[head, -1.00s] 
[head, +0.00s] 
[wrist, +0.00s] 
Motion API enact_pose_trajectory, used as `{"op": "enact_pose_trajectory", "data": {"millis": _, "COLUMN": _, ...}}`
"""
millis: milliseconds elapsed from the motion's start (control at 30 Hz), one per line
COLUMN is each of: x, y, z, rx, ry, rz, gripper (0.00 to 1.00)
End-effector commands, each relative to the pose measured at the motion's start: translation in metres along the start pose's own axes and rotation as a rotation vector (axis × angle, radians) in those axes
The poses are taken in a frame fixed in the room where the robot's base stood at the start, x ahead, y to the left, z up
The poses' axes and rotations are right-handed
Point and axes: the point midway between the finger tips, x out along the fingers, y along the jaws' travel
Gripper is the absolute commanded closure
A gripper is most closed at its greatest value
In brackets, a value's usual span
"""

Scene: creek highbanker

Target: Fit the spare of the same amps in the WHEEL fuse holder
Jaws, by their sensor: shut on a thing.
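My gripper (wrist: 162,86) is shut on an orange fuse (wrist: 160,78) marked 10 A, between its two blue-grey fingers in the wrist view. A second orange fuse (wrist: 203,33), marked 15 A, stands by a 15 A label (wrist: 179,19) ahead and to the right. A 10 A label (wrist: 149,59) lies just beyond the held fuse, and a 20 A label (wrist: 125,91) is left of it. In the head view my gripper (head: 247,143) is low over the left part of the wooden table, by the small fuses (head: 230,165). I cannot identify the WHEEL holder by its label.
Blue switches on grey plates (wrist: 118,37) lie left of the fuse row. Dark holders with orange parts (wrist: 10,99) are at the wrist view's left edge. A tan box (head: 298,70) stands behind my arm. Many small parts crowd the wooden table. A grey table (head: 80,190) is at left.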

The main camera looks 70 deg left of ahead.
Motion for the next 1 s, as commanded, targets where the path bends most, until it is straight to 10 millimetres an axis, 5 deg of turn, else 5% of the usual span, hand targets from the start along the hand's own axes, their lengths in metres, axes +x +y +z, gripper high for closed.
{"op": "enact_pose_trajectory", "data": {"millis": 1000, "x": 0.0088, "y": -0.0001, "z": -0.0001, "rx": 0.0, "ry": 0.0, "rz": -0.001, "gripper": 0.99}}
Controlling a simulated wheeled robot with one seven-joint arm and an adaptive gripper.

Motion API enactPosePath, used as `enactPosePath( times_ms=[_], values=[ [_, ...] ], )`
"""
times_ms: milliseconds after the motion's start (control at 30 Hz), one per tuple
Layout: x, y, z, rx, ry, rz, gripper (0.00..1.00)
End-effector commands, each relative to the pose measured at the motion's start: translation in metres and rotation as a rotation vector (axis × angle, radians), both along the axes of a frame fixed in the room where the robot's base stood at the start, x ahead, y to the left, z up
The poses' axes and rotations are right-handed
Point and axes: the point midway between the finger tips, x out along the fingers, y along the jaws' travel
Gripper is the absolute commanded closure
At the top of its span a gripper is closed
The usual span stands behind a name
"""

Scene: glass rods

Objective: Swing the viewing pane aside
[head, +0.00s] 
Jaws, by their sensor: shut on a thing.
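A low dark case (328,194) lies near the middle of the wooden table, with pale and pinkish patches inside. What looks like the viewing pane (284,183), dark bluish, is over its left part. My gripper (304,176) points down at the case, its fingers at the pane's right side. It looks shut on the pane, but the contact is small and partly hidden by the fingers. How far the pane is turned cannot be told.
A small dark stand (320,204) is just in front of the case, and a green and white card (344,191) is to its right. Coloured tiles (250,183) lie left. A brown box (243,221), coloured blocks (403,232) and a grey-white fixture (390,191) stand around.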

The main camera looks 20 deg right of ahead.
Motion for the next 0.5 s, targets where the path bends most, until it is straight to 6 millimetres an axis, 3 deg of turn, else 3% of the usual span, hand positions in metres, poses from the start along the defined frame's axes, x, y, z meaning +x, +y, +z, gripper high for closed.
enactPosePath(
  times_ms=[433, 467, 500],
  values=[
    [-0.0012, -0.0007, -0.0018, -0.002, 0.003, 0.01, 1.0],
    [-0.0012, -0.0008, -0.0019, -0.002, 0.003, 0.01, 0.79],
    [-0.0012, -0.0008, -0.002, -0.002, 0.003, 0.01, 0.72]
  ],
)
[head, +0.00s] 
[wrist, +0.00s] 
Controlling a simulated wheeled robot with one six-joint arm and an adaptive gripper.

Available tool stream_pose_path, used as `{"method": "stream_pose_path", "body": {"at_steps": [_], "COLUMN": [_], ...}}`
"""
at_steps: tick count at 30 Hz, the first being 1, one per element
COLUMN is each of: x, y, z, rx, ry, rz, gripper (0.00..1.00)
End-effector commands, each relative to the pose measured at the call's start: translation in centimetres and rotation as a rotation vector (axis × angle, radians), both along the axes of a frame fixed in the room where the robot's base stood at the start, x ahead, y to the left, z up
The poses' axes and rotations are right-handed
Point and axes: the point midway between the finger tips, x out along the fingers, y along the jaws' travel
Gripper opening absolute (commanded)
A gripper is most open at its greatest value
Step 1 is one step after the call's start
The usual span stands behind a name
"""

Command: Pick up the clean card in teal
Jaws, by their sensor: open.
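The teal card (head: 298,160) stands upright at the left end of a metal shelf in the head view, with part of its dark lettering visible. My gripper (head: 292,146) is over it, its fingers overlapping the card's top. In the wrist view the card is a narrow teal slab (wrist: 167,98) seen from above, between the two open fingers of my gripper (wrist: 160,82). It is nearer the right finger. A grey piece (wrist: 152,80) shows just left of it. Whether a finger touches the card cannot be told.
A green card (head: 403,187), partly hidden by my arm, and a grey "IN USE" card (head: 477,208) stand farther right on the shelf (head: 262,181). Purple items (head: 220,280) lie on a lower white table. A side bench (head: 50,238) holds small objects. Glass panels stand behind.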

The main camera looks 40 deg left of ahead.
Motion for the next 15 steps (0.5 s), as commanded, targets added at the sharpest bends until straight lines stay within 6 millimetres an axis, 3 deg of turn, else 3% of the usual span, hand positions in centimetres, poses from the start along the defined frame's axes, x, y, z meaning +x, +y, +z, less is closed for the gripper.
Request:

━━━━━━━━━━━━━━━━━━━━

# Given task
Transcribe the whole listing with nothing added or left out.

# Full response
[head, -1.00s] 
[head, +0.00s] 
[wrist, +0.00s] 
Motion API enact_pose_trajectory, used as `{"op": "enact_pose_trajectory", "data": {"millis": _, "COLUMN": _, ...}}`
"""
millis: milliseconds elapsed from the motion's start (control at 30 Hz), one per line
COLUMN is each of: x, y, z, rx, ry, rz, gripper (0.00 to 1.00)
End-effector commands, each relative to the pose measured at the motion's start: translation in metres along the start pose's own axes and rotation as a rotation vector (axis × angle, radians) in those axes
The poses are taken in a frame fixed in the room where the robot's base stood at the start, x ahead, y to the left, z up
The poses' axes and rotations are right-handed
Point and axes: the point midway between the finger tips, x out along the fingers, y along the jaws' travel
Gripper is the absolute commanded closure
A gripper is most closed at its greatest value
In brackets, a value's usual span
"""

Scene: creek highbanker

Target: Fit the spare of the same amps in the WHEEL fuse holder
Jaws, by their sensor: shut on a thing.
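My gripper (wrist: 162,86) is shut on an orange fuse (wrist: 160,78) marked 10 A, between its two blue-grey fingers in the wrist view. A second orange fuse (wrist: 203,33), marked 15 A, stands by a 15 A label (wrist: 179,19) ahead and to the right. A 10 A label (wrist: 149,59) lies just beyond the held fuse, and a 20 A label (wrist: 125,91) is left of it. In the head view my gripper (head: 247,143) is low over the left part of the wooden table, by the small fuses (head: 230,165). I cannot identify the WHEEL holder by its label.
Blue switches on grey plates (wrist: 118,37) lie left of the fuse row. Dark holders with orange parts (wrist: 10,99) are at the wrist view's left edge. A tan box (head: 298,70) stands behind my arm. Many small parts crowd the wooden table. A grey table (head: 80,190) is at left.

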The main camera looks 70 deg left of ahead.
Motion for the next 1 s, as commanded, targets where the path bends most, until it is straight to 10 millimetres an axis, 5 deg of turn, else 5% of the usual span, hand targets from the start along the hand's own axes, their lengths in metres, axes +x +y +z, gripper high for closed.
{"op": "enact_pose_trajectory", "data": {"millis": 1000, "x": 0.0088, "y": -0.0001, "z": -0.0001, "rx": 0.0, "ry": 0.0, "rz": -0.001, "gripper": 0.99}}
Controlling a simulated wheeled robot with one seven-joint arm and an adaptive gripper.

Motion API enactPosePath, used as `enactPosePath( times_ms=[_], values=[ [_, ...] ], )`
"""
times_ms: milliseconds after the motion's start (control at 30 Hz), one per tuple
Layout: x, y, z, rx, ry, rz, gripper (0.00..1.00)
End-effector commands, each relative to the pose measured at the motion's start: translation in metres and rotation as a rotation vector (axis × angle, radians), both along the axes of a frame fixed in the room where the robot's base stood at the start, x ahead, y to the left, z up
The poses' axes and rotations are right-handed
Point and axes: the point midway between the finger tips, x out along the fingers, y along the jaws' travel
Gripper is the absolute commanded closure
At the top of its span a gripper is closed
The usual span stands behind a name
"""

Scene: glass rods

Objective: Swing the viewing pane aside
[head, +0.00s] 
Jaws, by their sensor: shut on a thing.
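A low dark case (328,194) lies near the middle of the wooden table, with pale and pinkish patches inside. What looks like the viewing pane (284,183), dark bluish, is over its left part. My gripper (304,176) points down at the case, its fingers at the pane's right side. It looks shut on the pane, but the contact is small and partly hidden by the fingers. How far the pane is turned cannot be told.
A small dark stand (320,204) is just in front of the case, and a green and white card (344,191) is to its right. Coloured tiles (250,183) lie left. A brown box (243,221), coloured blocks (403,232) and a grey-white fixture (390,191) stand around.

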The main camera looks 20 deg right of ahead.
Motion for the next 0.5 s, targets where the path bends most, until it is straight to 6 millimetres an axis, 3 deg of turn, else 3% of the usual span, hand positions in metres, poses from the start along the defined frame's axes, x, y, z meaning +x, +y, +z, gripper high for closed.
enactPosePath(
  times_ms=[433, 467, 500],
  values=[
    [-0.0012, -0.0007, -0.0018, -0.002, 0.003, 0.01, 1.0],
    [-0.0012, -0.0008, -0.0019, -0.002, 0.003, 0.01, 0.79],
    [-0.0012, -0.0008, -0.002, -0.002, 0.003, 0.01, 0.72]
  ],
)
[head, +0.00s] 
[wrist, +0.00s] 
Controlling a simulated wheeled robot with one six-joint arm and an adaptive gripper.

Available tool stream_pose_path, used as `{"method": "stream_pose_path", "body": {"at_steps": [_], "COLUMN": [_], ...}}`
"""
at_steps: tick count at 30 Hz, the first being 1, one per element
COLUMN is each of: x, y, z, rx, ry, rz, gripper (0.00..1.00)
End-effector commands, each relative to the pose measured at the call's start: translation in centimetres and rotation as a rotation vector (axis × angle, radians), both along the axes of a frame fixed in the room where the robot's base stood at the start, x ahead, y to the left, z up
The poses' axes and rotations are right-handed
Point and axes: the point midway between the finger tips, x out along the fingers, y along the jaws' travel
Gripper opening absolute (commanded)
A gripper is most open at its greatest value
Step 1 is one step after the call's start
The usual span stands behind a name
"""

Command: Pick up the clean card in teal
Jaws, by their sensor: open.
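The teal card (head: 298,160) stands upright at the left end of a metal shelf in the head view, with part of its dark lettering visible. My gripper (head: 292,146) is over it, its fingers overlapping the card's top. In the wrist view the card is a narrow teal slab (wrist: 167,98) seen from above, between the two open fingers of my gripper (wrist: 160,82). It is nearer the right finger. A grey piece (wrist: 152,80) shows just left of it. Whether a finger touches the card cannot be told.
A green card (head: 403,187), partly hidden by my arm, and a grey "IN USE" card (head: 477,208) stand farther right on the shelf (head: 262,181). Purple items (head: 220,280) lie on a lower white table. A side bench (head: 50,238) holds small objects. Glass panels stand behind.

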The main camera looks 40 deg left of ahead.
Motion for the next 15 steps (0.5 s), as commanded, targets added at the sharpest bends until straight lines stay within 6 millimetres an axis, 3 deg of turn, else 3% of the usual span, hand positions in centimetres, poses from the start along the defined frame's axes, x, y, z meaning +x, +y, +z, less is closed for the gripper.
Request:

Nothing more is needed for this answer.